REQUEST: Look below. Copy each line that has "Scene" in it.

Rows about robot tasks
++++++++

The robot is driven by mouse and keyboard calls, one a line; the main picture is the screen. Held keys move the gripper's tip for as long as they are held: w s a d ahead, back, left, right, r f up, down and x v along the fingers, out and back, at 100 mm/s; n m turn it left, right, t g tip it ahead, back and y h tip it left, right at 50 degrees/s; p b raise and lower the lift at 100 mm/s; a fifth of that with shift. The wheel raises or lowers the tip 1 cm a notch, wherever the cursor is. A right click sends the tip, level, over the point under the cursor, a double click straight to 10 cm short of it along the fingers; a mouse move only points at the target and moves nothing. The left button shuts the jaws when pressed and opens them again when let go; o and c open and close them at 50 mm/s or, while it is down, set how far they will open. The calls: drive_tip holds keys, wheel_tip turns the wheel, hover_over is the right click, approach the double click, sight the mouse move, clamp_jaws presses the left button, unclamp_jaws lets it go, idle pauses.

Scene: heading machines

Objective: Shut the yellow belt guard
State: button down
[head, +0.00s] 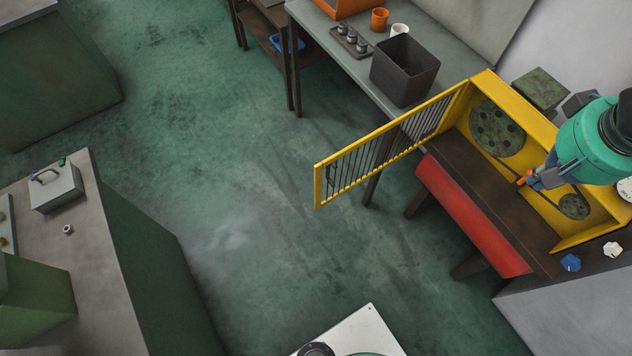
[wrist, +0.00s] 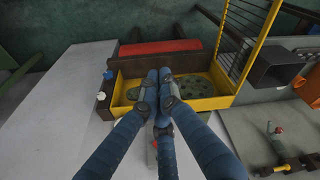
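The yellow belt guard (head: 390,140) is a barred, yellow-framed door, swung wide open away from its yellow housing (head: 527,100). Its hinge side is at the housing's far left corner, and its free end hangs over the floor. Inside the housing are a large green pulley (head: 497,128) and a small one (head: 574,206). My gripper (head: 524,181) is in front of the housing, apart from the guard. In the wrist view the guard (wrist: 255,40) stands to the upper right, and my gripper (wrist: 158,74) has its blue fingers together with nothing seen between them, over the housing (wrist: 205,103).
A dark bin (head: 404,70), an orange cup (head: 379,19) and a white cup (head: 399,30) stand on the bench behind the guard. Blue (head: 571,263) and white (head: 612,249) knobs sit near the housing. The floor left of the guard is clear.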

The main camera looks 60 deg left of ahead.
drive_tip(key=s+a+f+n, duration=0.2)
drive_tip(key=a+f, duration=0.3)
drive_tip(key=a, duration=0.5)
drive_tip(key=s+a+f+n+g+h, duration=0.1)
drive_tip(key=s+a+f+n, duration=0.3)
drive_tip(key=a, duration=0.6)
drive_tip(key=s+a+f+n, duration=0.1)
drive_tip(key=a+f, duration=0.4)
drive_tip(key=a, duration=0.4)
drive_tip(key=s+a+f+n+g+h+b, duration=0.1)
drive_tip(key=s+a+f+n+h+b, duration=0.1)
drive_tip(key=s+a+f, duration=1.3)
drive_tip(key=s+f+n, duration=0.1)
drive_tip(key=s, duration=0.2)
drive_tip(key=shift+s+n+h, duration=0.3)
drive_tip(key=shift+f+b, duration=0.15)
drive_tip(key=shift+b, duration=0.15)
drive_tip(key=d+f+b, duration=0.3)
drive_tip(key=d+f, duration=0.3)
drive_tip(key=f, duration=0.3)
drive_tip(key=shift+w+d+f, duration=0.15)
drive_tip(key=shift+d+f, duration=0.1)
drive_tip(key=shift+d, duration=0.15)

++++++++

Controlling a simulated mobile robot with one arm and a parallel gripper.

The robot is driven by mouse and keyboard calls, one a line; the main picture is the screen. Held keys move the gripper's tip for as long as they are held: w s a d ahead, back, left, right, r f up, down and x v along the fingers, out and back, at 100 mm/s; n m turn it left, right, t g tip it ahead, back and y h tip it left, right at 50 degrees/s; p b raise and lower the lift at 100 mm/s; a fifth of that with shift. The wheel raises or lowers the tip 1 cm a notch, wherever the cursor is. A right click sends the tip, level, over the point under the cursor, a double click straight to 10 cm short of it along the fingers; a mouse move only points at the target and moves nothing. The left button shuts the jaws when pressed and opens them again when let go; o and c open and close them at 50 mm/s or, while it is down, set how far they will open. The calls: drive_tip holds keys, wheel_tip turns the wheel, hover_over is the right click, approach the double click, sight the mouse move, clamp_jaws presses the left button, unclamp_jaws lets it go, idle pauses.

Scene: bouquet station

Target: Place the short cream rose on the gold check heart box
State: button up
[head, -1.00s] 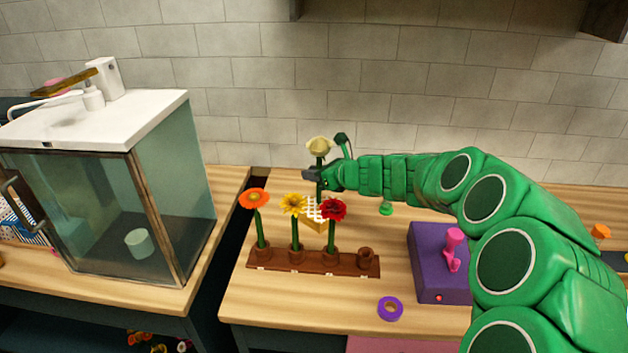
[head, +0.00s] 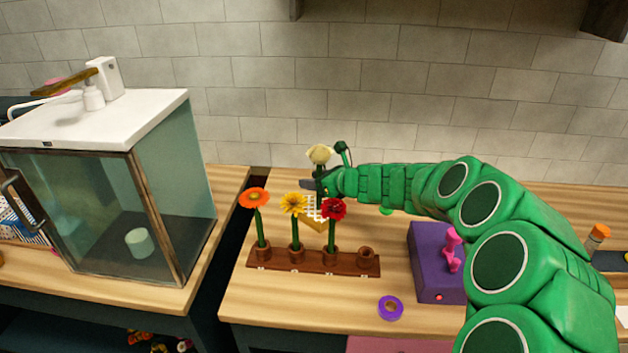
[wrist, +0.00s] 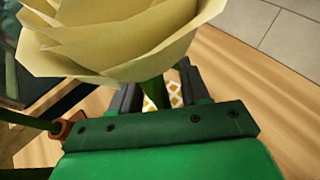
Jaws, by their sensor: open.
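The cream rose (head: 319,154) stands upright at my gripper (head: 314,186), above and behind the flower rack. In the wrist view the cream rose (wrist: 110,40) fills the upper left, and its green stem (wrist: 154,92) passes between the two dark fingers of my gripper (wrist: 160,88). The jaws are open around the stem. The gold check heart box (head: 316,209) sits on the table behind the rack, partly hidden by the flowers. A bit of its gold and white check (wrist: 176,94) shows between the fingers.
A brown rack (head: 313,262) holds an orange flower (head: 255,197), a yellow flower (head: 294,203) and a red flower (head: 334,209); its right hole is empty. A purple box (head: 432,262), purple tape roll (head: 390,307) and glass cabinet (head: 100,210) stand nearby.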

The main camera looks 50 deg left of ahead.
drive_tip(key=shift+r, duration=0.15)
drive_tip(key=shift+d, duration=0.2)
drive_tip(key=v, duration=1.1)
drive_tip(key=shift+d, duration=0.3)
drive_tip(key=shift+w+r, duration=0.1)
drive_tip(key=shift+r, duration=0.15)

++++++++

EXPECTED OUTPUT:
Scene: heading machines
Scene: bouquet station

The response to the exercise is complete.